-------- Data rows

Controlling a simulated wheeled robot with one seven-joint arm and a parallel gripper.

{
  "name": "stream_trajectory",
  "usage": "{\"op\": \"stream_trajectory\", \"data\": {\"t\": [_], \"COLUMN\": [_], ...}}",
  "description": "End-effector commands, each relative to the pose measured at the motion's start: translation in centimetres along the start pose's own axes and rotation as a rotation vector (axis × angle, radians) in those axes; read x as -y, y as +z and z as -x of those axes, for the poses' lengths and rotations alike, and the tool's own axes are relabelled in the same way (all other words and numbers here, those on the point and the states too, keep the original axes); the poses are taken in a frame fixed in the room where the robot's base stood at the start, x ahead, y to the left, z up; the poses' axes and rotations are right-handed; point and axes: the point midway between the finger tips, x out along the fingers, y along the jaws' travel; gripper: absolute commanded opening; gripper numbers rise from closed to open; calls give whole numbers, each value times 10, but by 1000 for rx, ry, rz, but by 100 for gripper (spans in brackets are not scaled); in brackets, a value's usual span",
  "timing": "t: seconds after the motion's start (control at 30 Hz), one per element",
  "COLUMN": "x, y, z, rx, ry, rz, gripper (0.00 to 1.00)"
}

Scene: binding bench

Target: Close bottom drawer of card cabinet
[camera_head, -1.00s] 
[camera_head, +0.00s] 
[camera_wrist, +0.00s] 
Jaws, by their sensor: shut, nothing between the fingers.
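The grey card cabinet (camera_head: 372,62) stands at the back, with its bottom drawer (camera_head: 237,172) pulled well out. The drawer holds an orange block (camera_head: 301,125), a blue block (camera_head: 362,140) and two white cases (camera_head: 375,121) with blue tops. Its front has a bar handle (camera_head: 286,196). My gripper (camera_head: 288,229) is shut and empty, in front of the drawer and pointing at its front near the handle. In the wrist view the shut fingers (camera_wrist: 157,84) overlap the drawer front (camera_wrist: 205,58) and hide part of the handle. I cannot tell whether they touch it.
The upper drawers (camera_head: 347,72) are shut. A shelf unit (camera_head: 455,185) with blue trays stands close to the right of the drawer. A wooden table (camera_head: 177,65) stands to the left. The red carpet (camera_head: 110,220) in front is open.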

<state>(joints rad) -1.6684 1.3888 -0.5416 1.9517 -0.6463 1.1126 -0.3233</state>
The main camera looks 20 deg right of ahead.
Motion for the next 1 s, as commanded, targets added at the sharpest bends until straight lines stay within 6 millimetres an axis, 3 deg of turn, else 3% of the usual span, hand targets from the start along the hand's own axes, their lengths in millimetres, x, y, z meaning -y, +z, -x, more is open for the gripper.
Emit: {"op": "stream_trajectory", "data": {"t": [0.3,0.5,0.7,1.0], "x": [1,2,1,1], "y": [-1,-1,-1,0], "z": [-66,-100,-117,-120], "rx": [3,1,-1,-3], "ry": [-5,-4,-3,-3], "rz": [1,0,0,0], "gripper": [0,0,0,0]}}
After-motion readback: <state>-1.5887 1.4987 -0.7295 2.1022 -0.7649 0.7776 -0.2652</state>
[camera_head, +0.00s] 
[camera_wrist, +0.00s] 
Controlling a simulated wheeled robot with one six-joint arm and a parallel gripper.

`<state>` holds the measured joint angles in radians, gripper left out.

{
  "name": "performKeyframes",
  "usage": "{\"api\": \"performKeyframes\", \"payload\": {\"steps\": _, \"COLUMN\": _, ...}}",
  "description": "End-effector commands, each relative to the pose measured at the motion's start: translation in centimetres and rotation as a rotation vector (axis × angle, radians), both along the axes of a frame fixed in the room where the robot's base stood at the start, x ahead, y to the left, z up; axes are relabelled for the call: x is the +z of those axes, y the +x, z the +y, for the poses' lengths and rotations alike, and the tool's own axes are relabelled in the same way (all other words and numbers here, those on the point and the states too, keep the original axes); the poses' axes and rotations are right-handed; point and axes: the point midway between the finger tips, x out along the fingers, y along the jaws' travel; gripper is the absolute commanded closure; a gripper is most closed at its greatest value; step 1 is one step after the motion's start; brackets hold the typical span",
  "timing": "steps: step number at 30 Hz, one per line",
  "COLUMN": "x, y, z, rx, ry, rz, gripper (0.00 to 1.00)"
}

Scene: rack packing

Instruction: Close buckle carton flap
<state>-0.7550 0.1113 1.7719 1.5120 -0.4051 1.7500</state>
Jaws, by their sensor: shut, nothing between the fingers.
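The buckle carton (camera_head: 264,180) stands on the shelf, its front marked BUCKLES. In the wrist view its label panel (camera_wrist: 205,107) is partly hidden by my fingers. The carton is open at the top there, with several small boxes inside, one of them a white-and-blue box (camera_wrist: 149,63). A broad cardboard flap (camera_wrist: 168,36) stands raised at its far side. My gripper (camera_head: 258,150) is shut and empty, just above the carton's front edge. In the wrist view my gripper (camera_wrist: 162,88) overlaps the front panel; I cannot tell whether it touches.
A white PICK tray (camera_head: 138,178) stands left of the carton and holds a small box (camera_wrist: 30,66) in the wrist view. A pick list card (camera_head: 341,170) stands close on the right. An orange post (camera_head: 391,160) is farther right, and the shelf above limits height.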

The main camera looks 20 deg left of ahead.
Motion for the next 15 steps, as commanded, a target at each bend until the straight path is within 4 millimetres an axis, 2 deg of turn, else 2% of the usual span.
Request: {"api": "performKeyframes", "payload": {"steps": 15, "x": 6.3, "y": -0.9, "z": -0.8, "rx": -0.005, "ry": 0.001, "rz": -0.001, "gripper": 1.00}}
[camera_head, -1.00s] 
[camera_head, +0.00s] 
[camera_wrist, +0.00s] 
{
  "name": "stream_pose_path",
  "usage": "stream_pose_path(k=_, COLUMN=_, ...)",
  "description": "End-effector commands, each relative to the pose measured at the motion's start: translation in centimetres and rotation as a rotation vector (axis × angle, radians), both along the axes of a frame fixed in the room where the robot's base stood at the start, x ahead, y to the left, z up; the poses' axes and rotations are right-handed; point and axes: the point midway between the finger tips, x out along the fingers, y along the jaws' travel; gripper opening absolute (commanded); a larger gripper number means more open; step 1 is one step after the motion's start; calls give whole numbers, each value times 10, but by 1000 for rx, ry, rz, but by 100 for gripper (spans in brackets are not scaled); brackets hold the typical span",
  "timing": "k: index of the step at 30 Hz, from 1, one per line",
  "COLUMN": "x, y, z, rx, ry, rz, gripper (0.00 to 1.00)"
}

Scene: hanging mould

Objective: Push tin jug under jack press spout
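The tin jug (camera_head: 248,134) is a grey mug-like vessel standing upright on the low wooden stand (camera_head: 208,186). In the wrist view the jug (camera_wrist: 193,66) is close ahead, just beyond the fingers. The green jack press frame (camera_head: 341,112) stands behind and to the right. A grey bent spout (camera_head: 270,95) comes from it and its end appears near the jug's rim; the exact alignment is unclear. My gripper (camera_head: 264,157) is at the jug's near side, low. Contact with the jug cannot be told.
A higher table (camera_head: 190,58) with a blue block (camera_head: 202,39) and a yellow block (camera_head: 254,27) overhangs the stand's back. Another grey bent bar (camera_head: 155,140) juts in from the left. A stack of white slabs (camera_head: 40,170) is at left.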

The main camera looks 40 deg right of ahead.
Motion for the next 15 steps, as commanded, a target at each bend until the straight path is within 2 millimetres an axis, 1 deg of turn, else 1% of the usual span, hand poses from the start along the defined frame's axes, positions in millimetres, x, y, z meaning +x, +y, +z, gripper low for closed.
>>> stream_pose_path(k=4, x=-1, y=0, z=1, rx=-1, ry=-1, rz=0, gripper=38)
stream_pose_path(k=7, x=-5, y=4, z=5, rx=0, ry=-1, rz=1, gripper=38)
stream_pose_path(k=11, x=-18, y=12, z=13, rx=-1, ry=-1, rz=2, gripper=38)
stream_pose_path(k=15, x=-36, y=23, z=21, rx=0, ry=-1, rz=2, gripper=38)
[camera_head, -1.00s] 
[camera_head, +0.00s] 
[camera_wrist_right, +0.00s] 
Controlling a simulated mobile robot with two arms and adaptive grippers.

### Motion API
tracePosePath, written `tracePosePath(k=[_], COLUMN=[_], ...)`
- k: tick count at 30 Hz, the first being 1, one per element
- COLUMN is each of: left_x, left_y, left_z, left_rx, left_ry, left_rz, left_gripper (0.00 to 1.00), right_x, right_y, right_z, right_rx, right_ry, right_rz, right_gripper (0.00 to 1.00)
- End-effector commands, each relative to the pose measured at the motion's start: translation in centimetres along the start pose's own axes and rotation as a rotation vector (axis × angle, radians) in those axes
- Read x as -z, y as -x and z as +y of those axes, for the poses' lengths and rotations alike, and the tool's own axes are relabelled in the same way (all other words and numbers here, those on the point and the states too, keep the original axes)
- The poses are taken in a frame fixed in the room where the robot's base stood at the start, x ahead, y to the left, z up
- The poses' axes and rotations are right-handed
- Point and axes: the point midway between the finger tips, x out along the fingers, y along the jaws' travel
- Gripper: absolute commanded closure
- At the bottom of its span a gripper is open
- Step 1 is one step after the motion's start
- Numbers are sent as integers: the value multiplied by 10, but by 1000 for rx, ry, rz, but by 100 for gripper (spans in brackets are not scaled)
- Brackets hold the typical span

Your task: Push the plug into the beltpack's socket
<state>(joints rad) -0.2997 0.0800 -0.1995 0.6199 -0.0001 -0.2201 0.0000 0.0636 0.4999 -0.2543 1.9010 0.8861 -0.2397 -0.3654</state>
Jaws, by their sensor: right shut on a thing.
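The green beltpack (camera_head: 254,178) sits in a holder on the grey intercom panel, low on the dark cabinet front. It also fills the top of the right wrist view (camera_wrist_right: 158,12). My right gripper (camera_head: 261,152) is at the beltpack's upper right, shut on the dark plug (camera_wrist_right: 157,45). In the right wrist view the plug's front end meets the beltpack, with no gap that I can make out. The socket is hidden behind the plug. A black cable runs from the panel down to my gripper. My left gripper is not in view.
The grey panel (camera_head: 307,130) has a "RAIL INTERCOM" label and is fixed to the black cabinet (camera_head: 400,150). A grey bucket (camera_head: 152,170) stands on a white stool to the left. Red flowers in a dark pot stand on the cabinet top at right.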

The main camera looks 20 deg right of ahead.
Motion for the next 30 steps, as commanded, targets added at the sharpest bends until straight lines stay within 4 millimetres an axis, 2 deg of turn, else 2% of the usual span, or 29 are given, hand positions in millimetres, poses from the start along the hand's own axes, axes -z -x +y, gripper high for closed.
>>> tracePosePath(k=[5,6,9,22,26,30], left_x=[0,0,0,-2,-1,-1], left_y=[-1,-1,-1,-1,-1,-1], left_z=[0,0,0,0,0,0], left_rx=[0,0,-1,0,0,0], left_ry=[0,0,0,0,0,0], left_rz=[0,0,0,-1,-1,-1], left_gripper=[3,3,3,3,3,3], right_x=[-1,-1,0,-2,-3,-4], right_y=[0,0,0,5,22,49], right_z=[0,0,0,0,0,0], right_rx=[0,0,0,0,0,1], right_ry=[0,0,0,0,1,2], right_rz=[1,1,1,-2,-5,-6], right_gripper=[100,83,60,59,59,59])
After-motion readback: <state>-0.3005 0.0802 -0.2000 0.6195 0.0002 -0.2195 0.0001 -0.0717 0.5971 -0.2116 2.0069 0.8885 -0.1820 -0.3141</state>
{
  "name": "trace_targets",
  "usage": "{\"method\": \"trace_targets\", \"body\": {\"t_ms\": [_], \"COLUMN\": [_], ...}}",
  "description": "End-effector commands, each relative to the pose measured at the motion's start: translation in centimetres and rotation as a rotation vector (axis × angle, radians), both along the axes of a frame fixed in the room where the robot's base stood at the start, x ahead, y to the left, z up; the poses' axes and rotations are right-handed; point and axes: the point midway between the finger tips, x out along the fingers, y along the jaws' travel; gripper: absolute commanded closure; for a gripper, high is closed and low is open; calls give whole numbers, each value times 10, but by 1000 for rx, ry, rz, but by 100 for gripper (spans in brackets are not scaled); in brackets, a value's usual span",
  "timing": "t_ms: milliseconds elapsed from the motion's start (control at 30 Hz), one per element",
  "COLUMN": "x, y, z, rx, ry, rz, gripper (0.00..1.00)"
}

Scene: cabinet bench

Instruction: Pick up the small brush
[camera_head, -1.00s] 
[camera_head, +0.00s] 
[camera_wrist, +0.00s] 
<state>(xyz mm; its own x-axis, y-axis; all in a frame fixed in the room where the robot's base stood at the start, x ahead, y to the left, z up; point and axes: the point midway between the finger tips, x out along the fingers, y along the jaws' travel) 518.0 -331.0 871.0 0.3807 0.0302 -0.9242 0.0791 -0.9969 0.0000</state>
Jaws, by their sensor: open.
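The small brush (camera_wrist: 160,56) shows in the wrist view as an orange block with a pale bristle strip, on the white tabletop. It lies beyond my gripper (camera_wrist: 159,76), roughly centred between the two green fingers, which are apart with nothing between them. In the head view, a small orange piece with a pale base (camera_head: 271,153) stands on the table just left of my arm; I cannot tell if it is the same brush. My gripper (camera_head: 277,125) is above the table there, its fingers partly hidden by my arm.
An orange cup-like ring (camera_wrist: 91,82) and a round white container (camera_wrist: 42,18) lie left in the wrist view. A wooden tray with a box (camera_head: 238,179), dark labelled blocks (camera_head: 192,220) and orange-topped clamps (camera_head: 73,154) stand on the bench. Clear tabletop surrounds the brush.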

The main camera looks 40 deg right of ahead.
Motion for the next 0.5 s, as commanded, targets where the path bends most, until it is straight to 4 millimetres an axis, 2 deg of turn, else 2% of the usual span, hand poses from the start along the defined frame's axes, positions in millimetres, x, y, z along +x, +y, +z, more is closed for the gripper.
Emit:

----------------

Goal:
Write out again only the lines from the line containing "<state>(joints rad) -0.2997" through the line containing "Motion for the next 30", both included, exactly as they are.

Full solution:
<state>(joints rad) -0.2997 0.0800 -0.1995 0.6199 -0.0001 -0.2201 0.0000 0.0636 0.4999 -0.2543 1.9010 0.8861 -0.2397 -0.3654</state>
Jaws, by their sensor: right shut on a thing.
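The green beltpack (camera_head: 254,178) sits in a holder on the grey intercom panel, low on the dark cabinet front. It also fills the top of the right wrist view (camera_wrist_right: 158,12). My right gripper (camera_head: 261,152) is at the beltpack's upper right, shut on the dark plug (camera_wrist_right: 157,45). In the right wrist view the plug's front end meets the beltpack, with no gap that I can make out. The socket is hidden behind the plug. A black cable runs from the panel down to my gripper. My left gripper is not in view.
The grey panel (camera_head: 307,130) has a "RAIL INTERCOM" label and is fixed to the black cabinet (camera_head: 400,150). A grey bucket (camera_head: 152,170) stands on a white stool to the left. Red flowers in a dark pot stand on the cabinet top at right.

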The main camera looks 20 deg right of ahead.
Motion for the next 30 steps, as commanded, targets added at the sharpest bends until straight lines stay within 4 millimetres an axis, 2 deg of turn, else 2% of the usual span, or 29 are given, hand positions in millimetres, poses from the start along the hand's own axes, axes -z -x +y, gripper high for closed.

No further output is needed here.